§ **WHAT YOU HAVE TO DO**: Identify all lines of the data containing the string "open" and copy them.
──────
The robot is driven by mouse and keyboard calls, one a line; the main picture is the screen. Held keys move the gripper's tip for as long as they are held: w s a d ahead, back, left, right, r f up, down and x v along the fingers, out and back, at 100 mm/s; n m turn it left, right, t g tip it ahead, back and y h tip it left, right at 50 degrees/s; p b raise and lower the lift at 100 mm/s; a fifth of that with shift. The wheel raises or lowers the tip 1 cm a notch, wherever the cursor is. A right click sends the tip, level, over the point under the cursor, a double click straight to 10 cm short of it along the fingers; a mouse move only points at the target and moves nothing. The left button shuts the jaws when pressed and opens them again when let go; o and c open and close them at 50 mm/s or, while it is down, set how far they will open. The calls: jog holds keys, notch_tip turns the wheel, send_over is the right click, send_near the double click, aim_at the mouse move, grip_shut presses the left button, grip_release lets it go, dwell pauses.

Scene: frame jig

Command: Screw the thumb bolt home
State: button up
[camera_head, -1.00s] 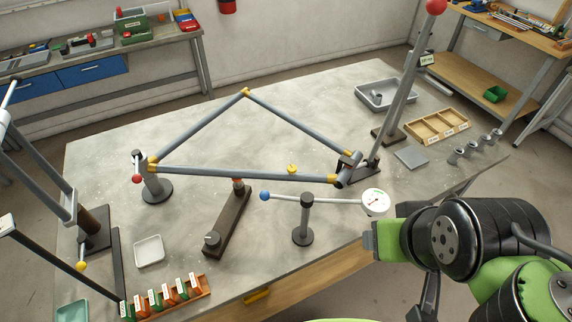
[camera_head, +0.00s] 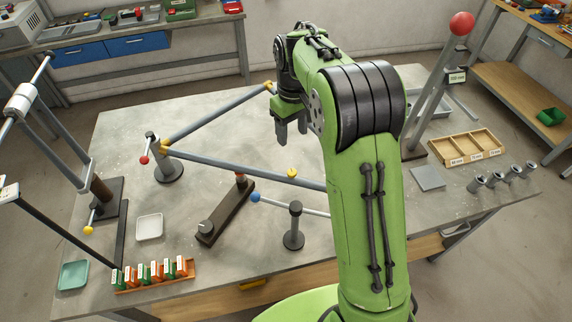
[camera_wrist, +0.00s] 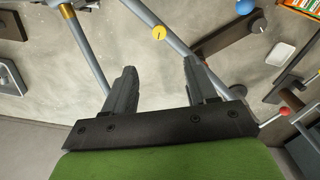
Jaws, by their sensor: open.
──────
§ **EXPECTED OUTPUT**:
The robot is driven by mouse and keyboard calls, one a line; the main picture is the screen. Held keys move the gripper's tip for as long as they are held: w s a d ahead, back, left, right, r f up, down and x v along the fingers, out and back, at 100 mm/s; n m turn it left, right, t g tip it ahead, back and y h tip it left, right at 50 degrees/s; p b raise and lower the lift at 100 mm/s; a fifth of that with shift. The wheel raises or lowers the tip 1 cm a notch, wherever the cursor is. A right click sends the tip, level, over the point under the cursor, a double click straight to 10 cm short of it along the fingers; a mouse move only points at the target and moves nothing. The left button shuts the jaws when pressed and opens them again when let go; o and c open and close them at 50 mm/s or, while it is down, set how far they will open. The calls: jog holds keys, notch_tip turns the wheel, send_over is the right click, send_near the double click, aim_at the mouse move, grip_shut presses the left button, grip_release lets it go, dwell pauses.
Jaws, by their sensor: open.

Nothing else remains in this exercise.